Work to be completed: Can all of these lines be returned exactly?

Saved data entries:
================================
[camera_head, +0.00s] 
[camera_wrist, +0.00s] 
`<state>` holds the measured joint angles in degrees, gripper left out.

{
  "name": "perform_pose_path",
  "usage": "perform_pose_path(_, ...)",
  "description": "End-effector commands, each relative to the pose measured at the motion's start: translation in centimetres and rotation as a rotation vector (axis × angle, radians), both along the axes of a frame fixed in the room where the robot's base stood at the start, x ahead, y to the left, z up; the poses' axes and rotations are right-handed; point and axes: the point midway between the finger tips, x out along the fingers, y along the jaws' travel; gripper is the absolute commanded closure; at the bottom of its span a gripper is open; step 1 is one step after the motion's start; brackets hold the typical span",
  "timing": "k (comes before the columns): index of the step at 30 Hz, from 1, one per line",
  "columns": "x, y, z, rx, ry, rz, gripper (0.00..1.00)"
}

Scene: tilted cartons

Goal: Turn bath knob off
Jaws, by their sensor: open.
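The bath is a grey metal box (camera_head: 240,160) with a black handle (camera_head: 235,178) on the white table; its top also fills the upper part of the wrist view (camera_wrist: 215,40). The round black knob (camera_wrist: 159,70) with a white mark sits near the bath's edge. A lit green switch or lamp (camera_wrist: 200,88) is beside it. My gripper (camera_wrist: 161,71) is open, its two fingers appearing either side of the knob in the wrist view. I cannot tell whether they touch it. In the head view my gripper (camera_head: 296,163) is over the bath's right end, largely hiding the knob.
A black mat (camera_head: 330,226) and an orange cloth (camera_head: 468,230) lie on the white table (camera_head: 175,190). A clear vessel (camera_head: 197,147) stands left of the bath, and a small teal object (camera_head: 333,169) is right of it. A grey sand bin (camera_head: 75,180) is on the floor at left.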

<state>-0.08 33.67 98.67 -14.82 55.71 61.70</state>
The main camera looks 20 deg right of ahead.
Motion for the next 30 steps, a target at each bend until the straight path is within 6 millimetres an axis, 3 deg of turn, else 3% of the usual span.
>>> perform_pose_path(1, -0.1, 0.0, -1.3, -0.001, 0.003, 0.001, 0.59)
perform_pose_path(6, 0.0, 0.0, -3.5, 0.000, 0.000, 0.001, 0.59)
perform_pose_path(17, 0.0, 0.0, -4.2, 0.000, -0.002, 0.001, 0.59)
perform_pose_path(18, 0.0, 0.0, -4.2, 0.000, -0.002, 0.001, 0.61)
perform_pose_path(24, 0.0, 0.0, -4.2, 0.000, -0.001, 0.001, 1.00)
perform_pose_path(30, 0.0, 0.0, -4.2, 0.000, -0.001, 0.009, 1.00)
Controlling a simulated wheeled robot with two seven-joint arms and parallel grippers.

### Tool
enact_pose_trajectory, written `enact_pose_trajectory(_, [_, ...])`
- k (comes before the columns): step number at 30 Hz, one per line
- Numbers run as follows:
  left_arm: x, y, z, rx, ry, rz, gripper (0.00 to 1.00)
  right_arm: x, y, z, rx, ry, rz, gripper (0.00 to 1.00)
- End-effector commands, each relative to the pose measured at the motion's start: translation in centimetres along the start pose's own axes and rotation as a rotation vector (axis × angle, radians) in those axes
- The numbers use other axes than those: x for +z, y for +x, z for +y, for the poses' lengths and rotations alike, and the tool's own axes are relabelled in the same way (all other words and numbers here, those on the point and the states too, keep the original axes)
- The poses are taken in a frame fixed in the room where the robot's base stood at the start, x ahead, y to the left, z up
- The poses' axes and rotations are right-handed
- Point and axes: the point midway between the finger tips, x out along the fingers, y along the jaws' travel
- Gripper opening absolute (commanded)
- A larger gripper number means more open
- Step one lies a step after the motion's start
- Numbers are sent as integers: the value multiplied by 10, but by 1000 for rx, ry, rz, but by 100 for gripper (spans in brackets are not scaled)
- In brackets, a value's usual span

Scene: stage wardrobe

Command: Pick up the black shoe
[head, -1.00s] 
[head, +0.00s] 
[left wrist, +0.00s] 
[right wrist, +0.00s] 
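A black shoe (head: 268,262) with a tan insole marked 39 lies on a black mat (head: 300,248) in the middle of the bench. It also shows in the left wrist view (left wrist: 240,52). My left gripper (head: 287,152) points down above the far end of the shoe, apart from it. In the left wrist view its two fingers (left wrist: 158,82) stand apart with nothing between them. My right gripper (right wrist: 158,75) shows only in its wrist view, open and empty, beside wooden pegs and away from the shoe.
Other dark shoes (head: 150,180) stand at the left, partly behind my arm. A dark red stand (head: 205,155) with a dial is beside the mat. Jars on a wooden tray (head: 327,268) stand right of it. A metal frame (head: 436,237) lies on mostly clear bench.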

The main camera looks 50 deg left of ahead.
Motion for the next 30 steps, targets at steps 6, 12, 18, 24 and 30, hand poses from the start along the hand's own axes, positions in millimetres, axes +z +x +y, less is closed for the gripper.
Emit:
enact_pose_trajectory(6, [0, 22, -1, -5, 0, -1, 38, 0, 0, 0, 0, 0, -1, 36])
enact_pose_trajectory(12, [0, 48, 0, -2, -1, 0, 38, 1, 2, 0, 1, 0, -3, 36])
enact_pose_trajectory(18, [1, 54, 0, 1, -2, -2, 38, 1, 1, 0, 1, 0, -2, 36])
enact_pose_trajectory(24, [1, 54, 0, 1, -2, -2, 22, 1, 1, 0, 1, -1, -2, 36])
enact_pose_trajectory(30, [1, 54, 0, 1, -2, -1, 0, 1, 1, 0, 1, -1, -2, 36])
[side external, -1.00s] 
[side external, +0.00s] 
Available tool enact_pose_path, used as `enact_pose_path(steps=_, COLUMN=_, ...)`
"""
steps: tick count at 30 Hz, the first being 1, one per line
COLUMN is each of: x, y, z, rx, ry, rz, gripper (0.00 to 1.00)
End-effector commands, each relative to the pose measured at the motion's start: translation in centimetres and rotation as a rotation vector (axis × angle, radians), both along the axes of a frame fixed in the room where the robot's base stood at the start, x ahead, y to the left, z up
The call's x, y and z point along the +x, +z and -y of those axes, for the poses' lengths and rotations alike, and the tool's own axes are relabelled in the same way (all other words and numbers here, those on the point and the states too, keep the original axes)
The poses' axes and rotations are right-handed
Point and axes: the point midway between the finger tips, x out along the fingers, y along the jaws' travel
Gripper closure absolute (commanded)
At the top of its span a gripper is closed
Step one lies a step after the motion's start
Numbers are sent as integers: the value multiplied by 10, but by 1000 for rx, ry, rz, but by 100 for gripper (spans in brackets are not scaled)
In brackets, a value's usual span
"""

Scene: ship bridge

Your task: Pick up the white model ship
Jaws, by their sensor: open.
================================
Reply to the task:
[camera_head, +0.00s] 
[camera_wrist, +0.00s] 
`<state>` holds the measured joint angles in degrees, gripper left out.

{
  "name": "perform_pose_path",
  "usage": "perform_pose_path(_, ...)",
  "description": "End-effector commands, each relative to the pose measured at the motion's start: translation in centimetres and rotation as a rotation vector (axis × angle, radians), both along the axes of a frame fixed in the room where the robot's base stood at the start, x ahead, y to the left, z up; the poses' axes and rotations are right-handed; point and axes: the point midway between the finger tips, x out along the fingers, y along the jaws' travel; gripper is the absolute commanded closure; at the bottom of its span a gripper is open; step 1 is one step after the motion's start; brackets hold the typical span",
  "timing": "k (comes before the columns): index of the step at 30 Hz, from 1, one per line",
  "columns": "x, y, z, rx, ry, rz, gripper (0.00..1.00)"
}

Scene: tilted cartons

Goal: Turn bath knob off
Jaws, by their sensor: open.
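The bath is a grey metal box (camera_head: 240,160) with a black handle (camera_head: 235,178) on the white table; its top also fills the upper part of the wrist view (camera_wrist: 215,40). The round black knob (camera_wrist: 159,70) with a white mark sits near the bath's edge. A lit green switch or lamp (camera_wrist: 200,88) is beside it. My gripper (camera_wrist: 161,71) is open, its two fingers appearing either side of the knob in the wrist view. I cannot tell whether they touch it. In the head view my gripper (camera_head: 296,163) is over the bath's right end, largely hiding the knob.
A black mat (camera_head: 330,226) and an orange cloth (camera_head: 468,230) lie on the white table (camera_head: 175,190). A clear vessel (camera_head: 197,147) stands left of the bath, and a small teal object (camera_head: 333,169) is right of it. A grey sand bin (camera_head: 75,180) is on the floor at left.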

<state>-0.08 33.67 98.67 -14.82 55.71 61.70</state>
The main camera looks 20 deg right of ahead.
Motion for the next 30 steps, a target at each bend until the straight path is within 6 millimetres an axis, 3 deg of turn, else 3% of the usual span.
>>> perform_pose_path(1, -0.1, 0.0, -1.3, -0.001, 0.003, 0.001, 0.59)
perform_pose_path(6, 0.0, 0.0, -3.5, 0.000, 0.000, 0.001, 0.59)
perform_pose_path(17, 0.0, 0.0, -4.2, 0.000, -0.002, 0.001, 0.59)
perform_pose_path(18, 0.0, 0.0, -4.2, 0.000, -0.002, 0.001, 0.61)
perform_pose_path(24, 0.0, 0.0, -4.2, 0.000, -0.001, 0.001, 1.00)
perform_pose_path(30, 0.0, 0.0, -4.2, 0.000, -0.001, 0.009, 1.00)
Controlling a simulated wheeled robot with two seven-joint arms and parallel grippers.

### Tool
enact_pose_trajectory, written `enact_pose_trajectory(_, [_, ...])`
- k (comes before the columns): step number at 30 Hz, one per line
- Numbers run as follows:
  left_arm: x, y, z, rx, ry, rz, gripper (0.00 to 1.00)
  right_arm: x, y, z, rx, ry, rz, gripper (0.00 to 1.00)
- End-effector commands, each relative to the pose measured at the motion's start: translation in centimetres along the start pose's own axes and rotation as a rotation vector (axis × angle, radians) in those axes
- The numbers use other axes than those: x for +z, y for +x, z for +y, for the poses' lengths and rotations alike, and the tool's own axes are relabelled in the same way (all other words and numbers here, those on the point and the states too, keep the original axes)
- The poses are taken in a frame fixed in the room where the robot's base stood at the start, x ahead, y to the left, z up
- The poses' axes and rotations are right-handed
- Point and axes: the point midway between the finger tips, x out along the fingers, y along the jaws' travel
- Gripper opening absolute (commanded)
- A larger gripper number means more open
- Step one lies a step after the motion's start
- Numbers are sent as integers: the value multiplied by 10, but by 1000 for rx, ry, rz, but by 100 for gripper (spans in brackets are not scaled)
- In brackets, a value's usual span

Scene: stage wardrobe

Command: Pick up the black shoe
[head, -1.00s] 
[head, +0.00s] 
[left wrist, +0.00s] 
[right wrist, +0.00s] 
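A black shoe (head: 268,262) with a tan insole marked 39 lies on a black mat (head: 300,248) in the middle of the bench. It also shows in the left wrist view (left wrist: 240,52). My left gripper (head: 287,152) points down above the far end of the shoe, apart from it. In the left wrist view its two fingers (left wrist: 158,82) stand apart with nothing between them. My right gripper (right wrist: 158,75) shows only in its wrist view, open and empty, beside wooden pegs and away from the shoe.
Other dark shoes (head: 150,180) stand at the left, partly behind my arm. A dark red stand (head: 205,155) with a dial is beside the mat. Jars on a wooden tray (head: 327,268) stand right of it. A metal frame (head: 436,237) lies on mostly clear bench.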

The main camera looks 50 deg left of ahead.
Motion for the next 30 steps, targets at steps 6, 12, 18, 24 and 30, hand poses from the start along the hand's own axes, positions in millimetres, axes +z +x +y, less is closed for the gripper.
Emit:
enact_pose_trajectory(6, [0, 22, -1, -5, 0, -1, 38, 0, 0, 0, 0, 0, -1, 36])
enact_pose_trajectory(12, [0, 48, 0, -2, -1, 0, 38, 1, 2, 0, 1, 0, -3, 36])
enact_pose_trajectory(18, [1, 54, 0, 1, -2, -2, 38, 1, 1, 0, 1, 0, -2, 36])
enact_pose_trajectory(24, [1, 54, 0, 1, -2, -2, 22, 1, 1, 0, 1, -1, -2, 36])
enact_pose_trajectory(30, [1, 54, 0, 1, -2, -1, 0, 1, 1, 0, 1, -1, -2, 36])
[side external, -1.00s] 
[side external, +0.00s] 
Available tool enact_pose_path, used as `enact_pose_path(steps=_, COLUMN=_, ...)`
"""
steps: tick count at 30 Hz, the first being 1, one per line
COLUMN is each of: x, y, z, rx, ry, rz, gripper (0.00 to 1.00)
End-effector commands, each relative to the pose measured at the motion's start: translation in centimetres and rotation as a rotation vector (axis × angle, radians), both along the axes of a frame fixed in the room where the robot's base stood at the start, x ahead, y to the left, z up
The call's x, y and z point along the +x, +z and -y of those axes, for the poses' lengths and rotations alike, and the tool's own axes are relabelled in the same way (all other words and numbers here, those on the point and the states too, keep the original axes)
The poses' axes and rotations are right-handed
Point and axes: the point midway between the finger tips, x out along the fingers, y along the jaws' travel
Gripper closure absolute (commanded)
At the top of its span a gripper is closed
Step one lies a step after the motion's start
Numbers are sent as integers: the value multiplied by 10, but by 1000 for rx, ry, rz, but by 100 for gripper (spans in brackets are not scaled)
In brackets, a value's usual span
"""

Scene: ship bridge

Your task: Pick up the white model ship
Jaws, by their sensor: open.

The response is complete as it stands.